Зал Русской живописи поначалу несколько разочаровал, в произведениях Л.И. Соломаткина «По канату», С.Ф. Щедрина «Вид в окрестностях озера Неми», М.И. Лебедева «Пейзаж» чувствовалось чрезмерное влияние итальянской живописи, не добавлявшая творчеству художников ничего нового, но лишая их самобытности. Задержала картина Ивана Захаровича Летунова «Русские бани», где вместо бытового действа изображалось, скорее, омовение, очищение от грехов, с телами белыми, исключительной чистоты, здоровой блестящей кожей. «Портрет И.А. Крылова» кисти Яна Ксаверия Каневского тоже остановил. В противовес современным отечественным насмешникам по поводу небрежного отношения баснописца к своей внешности, на картине польского художника Иван Андреевич показан, как и подобает, человеком, живущим здоровым внутренним миром. И Шишкин восхитил своим «Солнечным днём», придав эстонскому лесу (Мерикюль) русский колорит: могучая, полная безудержного света природа, её безусловное торжество. И совсем неожиданно развеселила картина И.Е. Репина «Украинка». В лице и фигуре девушки заложено столько задора, простоты, порывистости, весёлости, что без улыбки на неё нельзя было смотреть. Бесхитростный хуторской наряд, ожерелье из ярких крупных бус на загорелой шее и целый букет полевых цветов в волосах иллюстрировали ту Малороссию, какую так изящно и тонко передали в слове Гоголь, Бунин. Вразрез впечатлению, оставшемуся после непорочной репинской «Украинки», зал с рисунками декабриста Н.А. Бестужева встретил катастрофической немотой. Покружив бесцельно по залу, приткнулся к отдельно вывешенному «Портрету М.Н. Волконской» Карла Петера Мазера и долго вглядывался в её черты. Прямой взгляд, под которым можно сробеть, глубокий и пристальный, говорил о непреклонности натуры и объяснявший её решение следовать за мужем в Сибирь. Нерассуждающая преданность, беспримерная верность любящей и любимой жены, готовой, если понадобится, взойти бестрепетно даже на эшафот.

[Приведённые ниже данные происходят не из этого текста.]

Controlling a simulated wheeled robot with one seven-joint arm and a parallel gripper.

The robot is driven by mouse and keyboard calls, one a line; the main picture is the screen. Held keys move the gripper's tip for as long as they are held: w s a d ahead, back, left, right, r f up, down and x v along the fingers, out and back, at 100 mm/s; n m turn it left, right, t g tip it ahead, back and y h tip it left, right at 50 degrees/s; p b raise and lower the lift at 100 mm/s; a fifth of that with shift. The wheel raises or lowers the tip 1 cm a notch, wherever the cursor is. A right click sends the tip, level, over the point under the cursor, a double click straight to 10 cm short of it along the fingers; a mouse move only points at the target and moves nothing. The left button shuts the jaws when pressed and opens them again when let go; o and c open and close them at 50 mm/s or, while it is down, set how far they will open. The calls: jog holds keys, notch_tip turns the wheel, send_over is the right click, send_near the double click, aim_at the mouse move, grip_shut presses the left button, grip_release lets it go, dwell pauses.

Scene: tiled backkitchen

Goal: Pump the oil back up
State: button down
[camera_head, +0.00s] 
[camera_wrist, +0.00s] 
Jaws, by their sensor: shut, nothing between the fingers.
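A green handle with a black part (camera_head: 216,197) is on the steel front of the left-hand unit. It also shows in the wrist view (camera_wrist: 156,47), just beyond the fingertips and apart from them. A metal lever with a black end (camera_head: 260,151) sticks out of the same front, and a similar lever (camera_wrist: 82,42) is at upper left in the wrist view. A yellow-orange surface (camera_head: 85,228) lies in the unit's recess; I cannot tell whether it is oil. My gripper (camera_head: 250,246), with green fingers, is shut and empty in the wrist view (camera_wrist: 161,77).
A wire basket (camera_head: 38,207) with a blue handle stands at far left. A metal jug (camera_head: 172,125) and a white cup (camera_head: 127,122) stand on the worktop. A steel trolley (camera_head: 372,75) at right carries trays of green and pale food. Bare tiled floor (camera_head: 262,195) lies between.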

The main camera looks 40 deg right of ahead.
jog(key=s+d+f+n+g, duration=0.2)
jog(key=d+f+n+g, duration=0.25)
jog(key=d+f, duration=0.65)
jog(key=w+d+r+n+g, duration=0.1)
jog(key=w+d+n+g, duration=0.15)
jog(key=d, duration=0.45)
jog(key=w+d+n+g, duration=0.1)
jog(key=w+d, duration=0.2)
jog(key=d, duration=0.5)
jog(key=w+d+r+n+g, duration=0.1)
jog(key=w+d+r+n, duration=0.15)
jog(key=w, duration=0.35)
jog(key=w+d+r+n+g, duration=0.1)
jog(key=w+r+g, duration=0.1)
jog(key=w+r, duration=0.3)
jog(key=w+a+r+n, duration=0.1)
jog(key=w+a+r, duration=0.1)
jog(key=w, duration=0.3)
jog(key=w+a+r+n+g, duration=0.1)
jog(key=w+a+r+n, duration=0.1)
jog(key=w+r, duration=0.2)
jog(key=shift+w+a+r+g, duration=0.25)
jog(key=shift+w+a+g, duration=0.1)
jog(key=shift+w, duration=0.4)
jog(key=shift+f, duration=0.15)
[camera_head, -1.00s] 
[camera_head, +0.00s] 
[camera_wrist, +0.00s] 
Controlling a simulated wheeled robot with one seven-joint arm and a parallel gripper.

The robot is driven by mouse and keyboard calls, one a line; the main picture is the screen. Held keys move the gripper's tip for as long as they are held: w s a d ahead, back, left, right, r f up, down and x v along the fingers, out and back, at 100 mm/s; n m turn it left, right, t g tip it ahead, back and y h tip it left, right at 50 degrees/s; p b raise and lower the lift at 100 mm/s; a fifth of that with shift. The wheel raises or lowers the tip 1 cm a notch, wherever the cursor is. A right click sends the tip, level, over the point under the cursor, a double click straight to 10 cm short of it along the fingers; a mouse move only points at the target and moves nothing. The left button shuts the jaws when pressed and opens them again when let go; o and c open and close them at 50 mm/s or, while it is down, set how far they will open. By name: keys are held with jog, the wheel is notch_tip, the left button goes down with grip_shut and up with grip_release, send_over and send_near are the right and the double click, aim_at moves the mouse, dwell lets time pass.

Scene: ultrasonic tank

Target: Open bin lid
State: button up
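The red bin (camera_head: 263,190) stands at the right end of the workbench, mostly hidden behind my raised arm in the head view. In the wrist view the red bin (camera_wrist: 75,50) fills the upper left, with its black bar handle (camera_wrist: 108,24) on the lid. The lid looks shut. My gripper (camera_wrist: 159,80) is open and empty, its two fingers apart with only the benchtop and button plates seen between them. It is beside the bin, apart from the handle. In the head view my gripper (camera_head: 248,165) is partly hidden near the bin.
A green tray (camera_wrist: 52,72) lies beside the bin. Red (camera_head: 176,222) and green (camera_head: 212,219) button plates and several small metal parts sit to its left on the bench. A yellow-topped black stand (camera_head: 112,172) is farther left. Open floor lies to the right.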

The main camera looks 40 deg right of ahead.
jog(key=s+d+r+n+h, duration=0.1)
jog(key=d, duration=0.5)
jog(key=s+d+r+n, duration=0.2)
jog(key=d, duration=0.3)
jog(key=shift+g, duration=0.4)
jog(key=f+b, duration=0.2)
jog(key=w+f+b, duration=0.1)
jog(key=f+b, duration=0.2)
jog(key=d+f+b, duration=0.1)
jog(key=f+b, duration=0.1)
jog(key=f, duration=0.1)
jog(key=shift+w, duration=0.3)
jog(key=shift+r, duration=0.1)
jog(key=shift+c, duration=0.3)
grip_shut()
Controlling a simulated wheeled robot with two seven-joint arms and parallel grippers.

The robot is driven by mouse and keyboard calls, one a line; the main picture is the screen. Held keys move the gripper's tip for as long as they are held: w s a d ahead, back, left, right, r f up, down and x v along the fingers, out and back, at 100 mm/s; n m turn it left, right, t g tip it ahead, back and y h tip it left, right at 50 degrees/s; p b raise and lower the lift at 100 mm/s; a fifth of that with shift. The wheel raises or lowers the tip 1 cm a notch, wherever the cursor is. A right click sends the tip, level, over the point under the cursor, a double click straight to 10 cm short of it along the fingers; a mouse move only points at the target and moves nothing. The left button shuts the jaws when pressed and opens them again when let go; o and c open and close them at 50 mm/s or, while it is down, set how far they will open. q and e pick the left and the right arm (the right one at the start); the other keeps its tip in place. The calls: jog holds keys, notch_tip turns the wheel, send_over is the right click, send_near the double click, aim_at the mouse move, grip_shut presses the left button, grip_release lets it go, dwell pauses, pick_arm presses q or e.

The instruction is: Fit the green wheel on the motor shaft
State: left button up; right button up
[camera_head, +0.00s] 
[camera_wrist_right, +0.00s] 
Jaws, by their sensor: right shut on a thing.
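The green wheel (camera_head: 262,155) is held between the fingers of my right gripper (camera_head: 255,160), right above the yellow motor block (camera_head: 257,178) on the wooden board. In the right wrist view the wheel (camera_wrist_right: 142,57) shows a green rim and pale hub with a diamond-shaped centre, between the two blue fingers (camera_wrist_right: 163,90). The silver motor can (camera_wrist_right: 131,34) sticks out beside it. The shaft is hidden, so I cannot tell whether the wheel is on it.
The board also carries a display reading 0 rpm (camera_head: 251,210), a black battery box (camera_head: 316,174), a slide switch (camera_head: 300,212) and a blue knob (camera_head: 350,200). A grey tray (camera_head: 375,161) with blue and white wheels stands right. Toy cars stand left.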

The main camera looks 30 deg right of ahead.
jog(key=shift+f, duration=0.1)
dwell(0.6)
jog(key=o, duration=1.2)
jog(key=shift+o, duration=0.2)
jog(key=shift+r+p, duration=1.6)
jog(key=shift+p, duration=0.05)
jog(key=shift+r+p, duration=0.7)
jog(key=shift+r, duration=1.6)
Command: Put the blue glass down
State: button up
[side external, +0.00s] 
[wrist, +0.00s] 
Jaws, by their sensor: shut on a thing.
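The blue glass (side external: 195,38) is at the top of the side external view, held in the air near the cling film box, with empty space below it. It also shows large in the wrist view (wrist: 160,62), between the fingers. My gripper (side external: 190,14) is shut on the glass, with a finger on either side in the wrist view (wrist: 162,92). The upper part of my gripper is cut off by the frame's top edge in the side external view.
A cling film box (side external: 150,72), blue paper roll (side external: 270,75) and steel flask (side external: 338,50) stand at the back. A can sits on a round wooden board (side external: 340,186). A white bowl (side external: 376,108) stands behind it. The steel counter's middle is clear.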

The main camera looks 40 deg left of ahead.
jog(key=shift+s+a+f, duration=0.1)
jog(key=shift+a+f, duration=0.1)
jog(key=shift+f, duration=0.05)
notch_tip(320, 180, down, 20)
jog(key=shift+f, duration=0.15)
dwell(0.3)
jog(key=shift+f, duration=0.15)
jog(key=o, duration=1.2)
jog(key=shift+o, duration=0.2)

Жанровое ли разнообразие произведений с обилием имён, мои спутники, вольно говорившие в музее по телефону, собственная ли неготовность, а удовлетворения, что называется, от встречи с искусством, не наступило. На следующий день решил идти на выставку снова, к тому же, прогулка по Москве органично дополняла программу.
Выйдя из метро за пару станций до Пушкинского, я долго петлял по светлым улочкам, разглядывал, как будто впервые, дома, прикасался к их стенам, трогал фигурные дорожные столбики, обновлённые кованые решётки дворов и убеждался, что вымощенная новенькой гранитной плиткой Москва теперь будет краше любого Иноземья. Глядя на лица людей, думал, что исполненная с хорошим качеством и вкусом городская среда не просто облегчает жизнь, но и успешно воспитывает человека, вызывает у него уважение к самому себе, заставляет граждан более внимательно относиться друг к другу. И ещё думалось, что в жизни вновь появляется ощущение прочности, какое было в семидесятые годы прошлого века.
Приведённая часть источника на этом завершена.